What you need to create a safe place or cozy corner:
- pillow, bean bag, or rug in cool, relaxing colors
- calm down kit with sensory goodies (squishy toys, sensory bottles, child-safe mirror, social story, deep breath chart, etc.)
- feeling wheel or posters
- problem solving visuals
- stuffed animal
- sand timer (to be used for turn taking when sharing toys in the classroom, NOT for time out)
Place a rug, pillows, and/or combination of bean bags in the safe place. Just remember when students are upset they cry, sneeze, and cough so make sure the items in the safe place can be easily washed and cleaned. Personally I stay away from things hanging from the ceiling for safety reasons because when a student is upset, they could pull on it or wrap themselves in it.

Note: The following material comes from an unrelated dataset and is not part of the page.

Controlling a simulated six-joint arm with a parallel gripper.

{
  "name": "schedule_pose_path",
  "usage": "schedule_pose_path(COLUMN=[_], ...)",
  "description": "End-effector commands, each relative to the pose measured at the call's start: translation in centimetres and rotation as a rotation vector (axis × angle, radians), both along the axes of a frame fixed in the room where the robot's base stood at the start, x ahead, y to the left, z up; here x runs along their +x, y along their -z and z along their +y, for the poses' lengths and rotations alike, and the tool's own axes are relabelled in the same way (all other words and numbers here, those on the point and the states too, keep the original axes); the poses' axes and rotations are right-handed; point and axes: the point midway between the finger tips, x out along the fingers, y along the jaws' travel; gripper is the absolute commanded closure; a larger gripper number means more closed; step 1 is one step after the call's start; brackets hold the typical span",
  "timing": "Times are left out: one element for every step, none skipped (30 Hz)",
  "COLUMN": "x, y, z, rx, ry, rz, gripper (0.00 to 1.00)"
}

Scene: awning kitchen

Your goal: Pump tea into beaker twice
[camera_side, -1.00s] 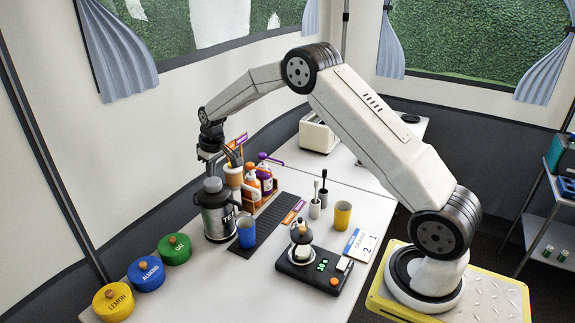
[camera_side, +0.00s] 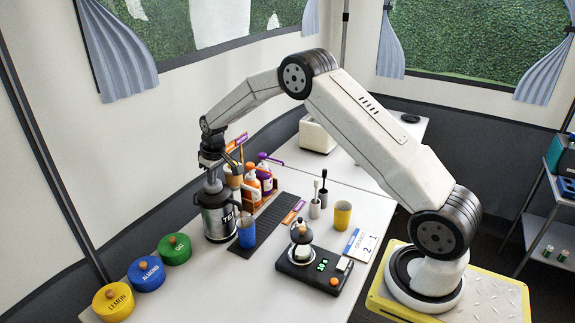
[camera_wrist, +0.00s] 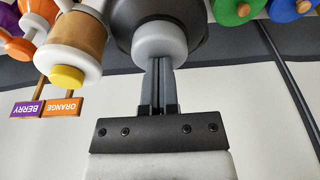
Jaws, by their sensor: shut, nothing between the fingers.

Just like anything else in your classroom, you have to teach students what a safe place is and how to use it. I typically introduce it around week three in my classroom after I teach all the basic classroom routines. You can download my FREE Curriculum Map HERE.
To introduce the safe place I read, When Sophie Gets Angry. It’s about a little girl who gets mad and goes up into a tree to calm down. Then I introduce the safe place in our classroom, how it’s a place they can go when they want to be alone or feel upset.
Then I model being upset and how to use the safe place appropriately. I pretend I’m sad and I walk over to the safe place, move the feeling wheel to sad, look at the feeling photos, and play with items from the calm down kit. The whole time I am talking through what I am doing and feeling (private speech which are those things you think to yourself but say them out loud for students to hear). Then I walk back to circle and review what I did: I was sad, I walked over to the safe place, I used the materials to help me feel better, and I rejoined the group.
Then I show items in the calm down kit and let students play with them. It’s also a time when you can talk about when to use and when not to use the safe place. You can also put items from the calm down kit out at table time for students to explore.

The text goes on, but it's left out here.